Life on the internet and happiness


  • K. Mitev
  • E. Ivanova
  • S. Karabeliova
  • I. Zinovieva


The main purpose of the current study was to investigate the relationships between using online social networks and self-esteem, happiness, and tendencies towards Internet addiction. The Internet has been transformed from a tool that people use occasionally to an environment in which they operate and live daily. The participants in our study were 435 people, aged between 12 and 76 (M=28). The applied measures included questionnaires about: Internet addiction, self-esteem, happiness, and characteristics of online social networks use (Facebook, Twitter, and Instagram). The results revealed a significant negative correlation between self-esteem and the frequency with which people updated their status on Facebook. Thus, lower self-esteem was associated with more frequent updates of the status. Furthermore, we found a significant relationship between Facebook use and happiness.
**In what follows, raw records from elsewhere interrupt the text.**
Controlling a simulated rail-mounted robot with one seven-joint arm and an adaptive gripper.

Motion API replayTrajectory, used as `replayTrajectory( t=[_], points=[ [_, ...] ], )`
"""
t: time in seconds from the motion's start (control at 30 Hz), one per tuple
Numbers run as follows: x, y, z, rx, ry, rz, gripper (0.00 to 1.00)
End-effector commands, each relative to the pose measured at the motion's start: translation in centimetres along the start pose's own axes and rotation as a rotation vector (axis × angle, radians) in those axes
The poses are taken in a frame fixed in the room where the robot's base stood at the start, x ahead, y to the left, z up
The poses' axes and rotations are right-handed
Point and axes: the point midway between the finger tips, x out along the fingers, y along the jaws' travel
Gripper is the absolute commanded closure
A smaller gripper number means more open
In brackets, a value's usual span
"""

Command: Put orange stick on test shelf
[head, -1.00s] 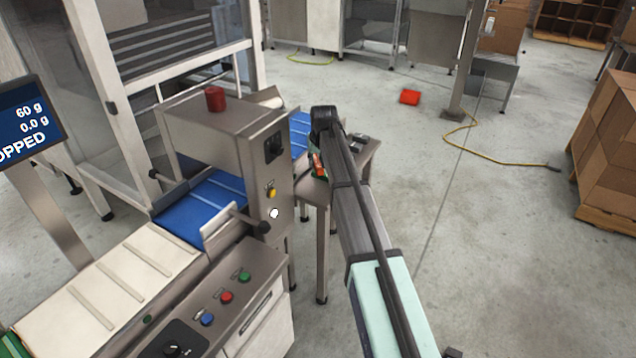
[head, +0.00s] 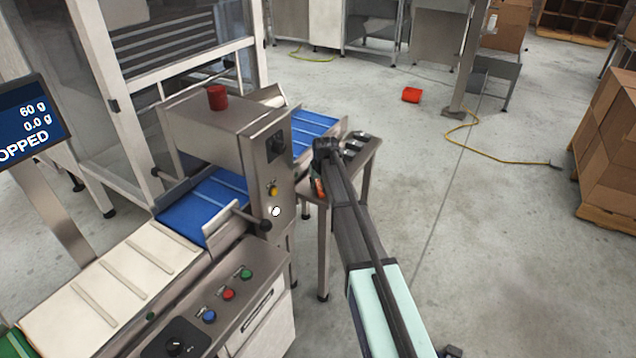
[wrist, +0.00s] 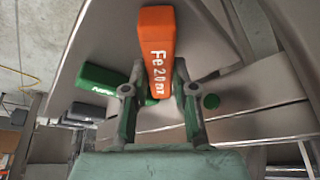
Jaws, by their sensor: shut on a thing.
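The orange stick (wrist: 156,50), marked "Fe 2.0" with further lettering, is between the two fingers of my gripper (wrist: 159,90), which is shut on it. In the head view a small part of the orange stick (head: 319,187) shows beside the end of my arm. A grey metal stand (head: 367,166), seemingly the test shelf, is at the side of the conveyor, partly hidden by my arm. In the wrist view a green stick (wrist: 97,78) is behind the orange one, over grey metal. I cannot tell whether the orange stick touches the metal.
The conveyor's blue belt (head: 205,205) runs through a grey detector housing (head: 215,130) to the left of my arm. A red cap (head: 217,97) tops the housing. Dark small items (head: 355,145) sit on the stand's far end. Open floor lies to the right.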

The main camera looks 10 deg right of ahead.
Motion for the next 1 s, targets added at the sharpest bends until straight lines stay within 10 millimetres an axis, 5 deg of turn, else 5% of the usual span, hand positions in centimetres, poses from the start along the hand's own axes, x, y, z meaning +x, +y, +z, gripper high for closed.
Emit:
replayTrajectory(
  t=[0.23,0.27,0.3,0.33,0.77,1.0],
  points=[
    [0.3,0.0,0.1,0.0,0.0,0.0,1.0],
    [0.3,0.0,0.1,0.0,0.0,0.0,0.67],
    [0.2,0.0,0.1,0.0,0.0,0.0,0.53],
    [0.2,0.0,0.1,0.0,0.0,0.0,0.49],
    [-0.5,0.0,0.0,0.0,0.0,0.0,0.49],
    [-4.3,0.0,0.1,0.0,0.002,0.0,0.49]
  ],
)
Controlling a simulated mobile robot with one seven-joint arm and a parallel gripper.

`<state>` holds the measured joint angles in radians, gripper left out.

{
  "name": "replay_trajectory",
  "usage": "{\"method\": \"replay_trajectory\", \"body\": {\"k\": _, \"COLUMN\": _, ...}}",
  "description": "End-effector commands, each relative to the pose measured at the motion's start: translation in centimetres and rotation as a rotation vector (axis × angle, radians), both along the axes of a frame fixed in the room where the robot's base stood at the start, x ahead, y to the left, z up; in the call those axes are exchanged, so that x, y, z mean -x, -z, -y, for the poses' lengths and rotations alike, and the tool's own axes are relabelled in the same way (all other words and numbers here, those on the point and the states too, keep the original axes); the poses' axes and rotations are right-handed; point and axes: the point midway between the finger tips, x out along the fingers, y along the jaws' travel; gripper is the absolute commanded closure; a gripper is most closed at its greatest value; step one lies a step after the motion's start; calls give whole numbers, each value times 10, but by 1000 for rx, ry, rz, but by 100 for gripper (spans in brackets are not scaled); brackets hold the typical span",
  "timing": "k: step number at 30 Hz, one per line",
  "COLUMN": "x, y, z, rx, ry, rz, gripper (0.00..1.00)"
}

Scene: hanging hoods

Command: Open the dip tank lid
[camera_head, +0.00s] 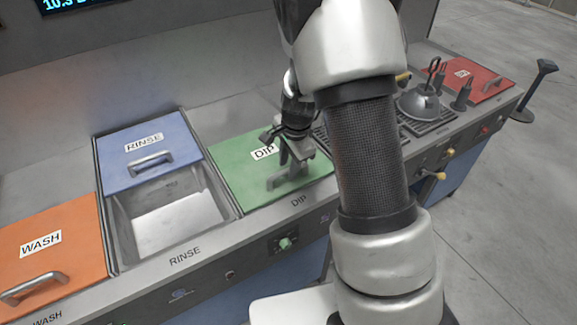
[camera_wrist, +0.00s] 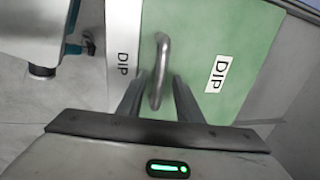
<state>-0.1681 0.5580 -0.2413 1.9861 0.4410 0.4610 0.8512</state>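The green dip tank lid (camera_head: 235,165) lies flat and closed between the rinse tank and the grill area. Its "DIP" label also shows on the green lid in the wrist view (camera_wrist: 248,50). The metal bar handle (camera_wrist: 161,70) stands up near the lid's front edge. My gripper (camera_head: 288,168) is right at the handle, pointing down. In the wrist view my gripper's fingers (camera_wrist: 160,85) are apart, one on each side of the handle, with gaps visible. In the head view the gripper and arm hide most of the handle.
The blue rinse lid (camera_head: 150,140) sits back, exposing the empty rinse basin (camera_head: 165,215). The orange wash lid (camera_head: 50,250) is closed at left. Knobs line the front panel.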

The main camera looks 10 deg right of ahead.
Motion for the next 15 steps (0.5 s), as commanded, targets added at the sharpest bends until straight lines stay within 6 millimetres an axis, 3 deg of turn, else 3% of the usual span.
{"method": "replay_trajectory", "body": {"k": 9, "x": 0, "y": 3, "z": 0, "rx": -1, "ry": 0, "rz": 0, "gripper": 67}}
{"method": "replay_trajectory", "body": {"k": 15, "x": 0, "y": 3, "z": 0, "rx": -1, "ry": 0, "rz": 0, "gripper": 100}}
The more people used the online social network, the happier they were. Moreover, using Facebook, Twitter, and Instagram was positively correlated with the different aspects of Internet addition, namely, social problems arising from Internet use, the Internet serving as a tool for mood modification, and problems with time management when using the Internet. Additionally, these same aspects of Internet addiction were inversely associated with respondents’ happiness. The findings of the study are an essential indicator of the correlates of online social networks use, drawing attention to both positive and negative emotional tendencies. It is important to recognise the relationship between social network use and Internet addiction attesting to the potential problems of preference for online socialisation.